#### Written request
Repeat exactly each line of the data provided below.

#### Provided material
▬▬▬
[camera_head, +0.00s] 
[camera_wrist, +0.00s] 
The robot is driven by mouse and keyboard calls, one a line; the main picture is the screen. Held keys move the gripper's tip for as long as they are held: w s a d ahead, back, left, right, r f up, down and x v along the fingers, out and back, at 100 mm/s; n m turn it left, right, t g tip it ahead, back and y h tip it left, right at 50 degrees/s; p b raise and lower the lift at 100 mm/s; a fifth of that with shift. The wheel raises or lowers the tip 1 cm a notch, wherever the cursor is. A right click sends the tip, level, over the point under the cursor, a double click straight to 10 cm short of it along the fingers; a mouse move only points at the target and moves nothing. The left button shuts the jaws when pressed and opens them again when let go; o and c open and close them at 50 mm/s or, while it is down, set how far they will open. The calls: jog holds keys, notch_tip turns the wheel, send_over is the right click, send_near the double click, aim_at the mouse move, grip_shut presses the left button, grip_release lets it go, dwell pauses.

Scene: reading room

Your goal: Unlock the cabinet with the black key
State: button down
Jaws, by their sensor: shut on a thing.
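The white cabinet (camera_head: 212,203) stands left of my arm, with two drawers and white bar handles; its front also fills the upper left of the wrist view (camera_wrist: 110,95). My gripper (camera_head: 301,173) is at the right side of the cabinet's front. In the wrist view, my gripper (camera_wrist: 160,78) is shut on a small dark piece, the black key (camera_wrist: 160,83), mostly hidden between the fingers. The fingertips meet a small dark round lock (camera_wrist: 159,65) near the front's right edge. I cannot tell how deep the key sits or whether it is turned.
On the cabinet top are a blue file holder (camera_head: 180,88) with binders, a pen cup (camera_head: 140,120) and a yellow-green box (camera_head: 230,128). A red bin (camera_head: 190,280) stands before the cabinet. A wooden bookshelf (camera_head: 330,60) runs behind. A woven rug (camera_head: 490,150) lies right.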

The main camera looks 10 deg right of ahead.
▬▬▬
#### Solution to this exercise
[camera_head, +0.00s] 
[camera_wrist, +0.00s] 
The robot is driven by mouse and keyboard calls, one a line; the main picture is the screen. Held keys move the gripper's tip for as long as they are held: w s a d ahead, back, left, right, r f up, down and x v along the fingers, out and back, at 100 mm/s; n m turn it left, right, t g tip it ahead, back and y h tip it left, right at 50 degrees/s; p b raise and lower the lift at 100 mm/s; a fifth of that with shift. The wheel raises or lowers the tip 1 cm a notch, wherever the cursor is. A right click sends the tip, level, over the point under the cursor, a double click straight to 10 cm short of it along the fingers; a mouse move only points at the target and moves nothing. The left button shuts the jaws when pressed and opens them again when let go; o and c open and close them at 50 mm/s or, while it is down, set how far they will open. The calls: jog holds keys, notch_tip turns the wheel, send_over is the right click, send_near the double click, aim_at the mouse move, grip_shut presses the left button, grip_release lets it go, dwell pauses.

Scene: reading room

Your goal: Unlock the cabinet with the black key
State: button down
Jaws, by their sensor: shut on a thing.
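The white cabinet (camera_head: 212,203) stands left of my arm, with two drawers and white bar handles; its front also fills the upper left of the wrist view (camera_wrist: 110,95). My gripper (camera_head: 301,173) is at the right side of the cabinet's front. In the wrist view, my gripper (camera_wrist: 160,78) is shut on a small dark piece, the black key (camera_wrist: 160,83), mostly hidden between the fingers. The fingertips meet a small dark round lock (camera_wrist: 159,65) near the front's right edge. I cannot tell how deep the key sits or whether it is turned.
On the cabinet top are a blue file holder (camera_head: 180,88) with binders, a pen cup (camera_head: 140,120) and a yellow-green box (camera_head: 230,128). A red bin (camera_head: 190,280) stands before the cabinet. A wooden bookshelf (camera_head: 330,60) runs behind. A woven rug (camera_head: 490,150) lies right.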

The main camera looks 10 deg right of ahead.

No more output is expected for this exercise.